The Canadian Radio-television and Telecommunications Commission has renewed the licence of ethnic station CFMB 1280 AM for seven years, and as part of that decision has agreed to reduce the requirements in that licence as far as the number of languages it must broadcast in and the number of cultural groups it has to serve.
CFMB’s existing licence had been to serve 19 cultural groups in 18 different languages, but as co-owner and president Stefan Stanczykowski explains in the application, it is difficult to maintain that many different types of programming:
“(An) ethnic broadcaster, unlike (a) conventional broadcaster, has very limited pool of talent to choose from. More often than not our on-air staff has to be trained on the job to fit this description, therefore in the event of loss of an announcer for specific ethnic program, it is very hard and sometimes impossible to replace immediately or for a long time such a person.”
“Adding to this problem is also ethnic community for which the program was produced. Many ethnic producers are discouraged by the feedback or lack of it; others give up for lack of sufficient revenue or personal time.”
Another factor is increased competition. Montreal has many ethnic broadcasters, including CINQ 102.3 (various), CKDG 105.1 (mainly Greek), CKIN 106.3 (various), CJWI 1410 (Haitian), CHOU 1450 (Middle East), CJRS 1650 (Jewish), plus two licensed but unlaunched stations serving South Asian communities. And there’s ICI, the ethnic TV station, plus plenty of third-language TV channels and online services.
“In the Commission’s view, the request would represent only a slight decrease in the number of groups served and languages broadcast by the station,” the commission said in its decision. “The licensee would maintain a fairly high level of diversity of languages and cultural groups and would continue to meet the broad service requirements of the Ethnic broadcasting policy as set out in Public Notice 1999-117. In addition, the Commission considers that the ethnic communities in the Montréal radio market are well served by the six ethnic stations and notes that two additional ethnic stations have been approved by the Commission but have not yet launched.”

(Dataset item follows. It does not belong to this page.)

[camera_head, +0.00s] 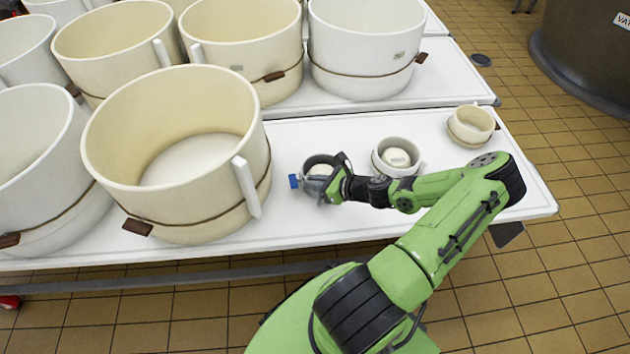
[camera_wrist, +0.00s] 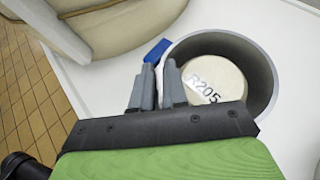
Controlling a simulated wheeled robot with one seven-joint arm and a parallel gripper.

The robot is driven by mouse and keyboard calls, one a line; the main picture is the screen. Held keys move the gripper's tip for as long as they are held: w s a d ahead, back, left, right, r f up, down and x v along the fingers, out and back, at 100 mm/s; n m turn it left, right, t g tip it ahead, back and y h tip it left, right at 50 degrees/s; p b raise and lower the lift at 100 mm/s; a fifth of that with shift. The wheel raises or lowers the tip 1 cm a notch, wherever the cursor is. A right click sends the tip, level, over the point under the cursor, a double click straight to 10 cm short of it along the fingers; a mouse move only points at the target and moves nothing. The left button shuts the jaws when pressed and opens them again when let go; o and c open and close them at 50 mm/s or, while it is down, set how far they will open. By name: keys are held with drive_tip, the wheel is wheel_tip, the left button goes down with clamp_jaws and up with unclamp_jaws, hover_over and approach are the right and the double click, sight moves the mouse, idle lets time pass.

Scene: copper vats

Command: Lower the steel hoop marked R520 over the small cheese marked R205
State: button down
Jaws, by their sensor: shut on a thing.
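The small cheese marked R205 (camera_wrist: 213,80) is a pale round block, its label readable in the wrist view. A grey steel hoop (camera_wrist: 263,68) stands around it, with a gap on the right side; I cannot read its mark. In the head view the hoop (camera_head: 318,158) shows beside the large cream vat, with the cheese (camera_head: 321,170) inside, partly covered by my gripper. My gripper (camera_wrist: 159,68) is shut on the hoop at its near-left wall, by a blue tab (camera_wrist: 157,50). I cannot tell whether the hoop's bottom touches the table.
A large cream vat (camera_head: 180,200) stands close on the left. Several more vats stand behind.

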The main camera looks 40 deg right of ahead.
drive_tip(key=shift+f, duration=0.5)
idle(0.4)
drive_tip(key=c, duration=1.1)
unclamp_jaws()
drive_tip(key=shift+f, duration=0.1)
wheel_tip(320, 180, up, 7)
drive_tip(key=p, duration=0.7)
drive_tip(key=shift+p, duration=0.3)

CFMB already operates in 16 languages and will continue with its current programming targeting these cultural groups:
- Algerian (Berber)
- Cambodian (Khmer)
- Chinese (Mandarin)
- Greek
- Haitian (Creole)
- Italian
- Jewish (English/Hebrew)
- Lithuanian
- Moroccan (Maghreb/Arabic)
- Pakistani (Urdu)
- Polish
- Portuguese
- Romanian
- Russian
- Latin-American (Spanish)
- Ukrainian
There’s an argument to be made that, in a market like Montreal with several ethnic radio stations, they should be allowed to reduce the number of languages they broadcast in to reduce duplication. CINQ, CKDG and CFMB all have programming for the Greek community, for example. Several stations target the Middle East or South Asia. You’d think these communities would be better served if all their programs were on the same station rather than being scattered across the dial.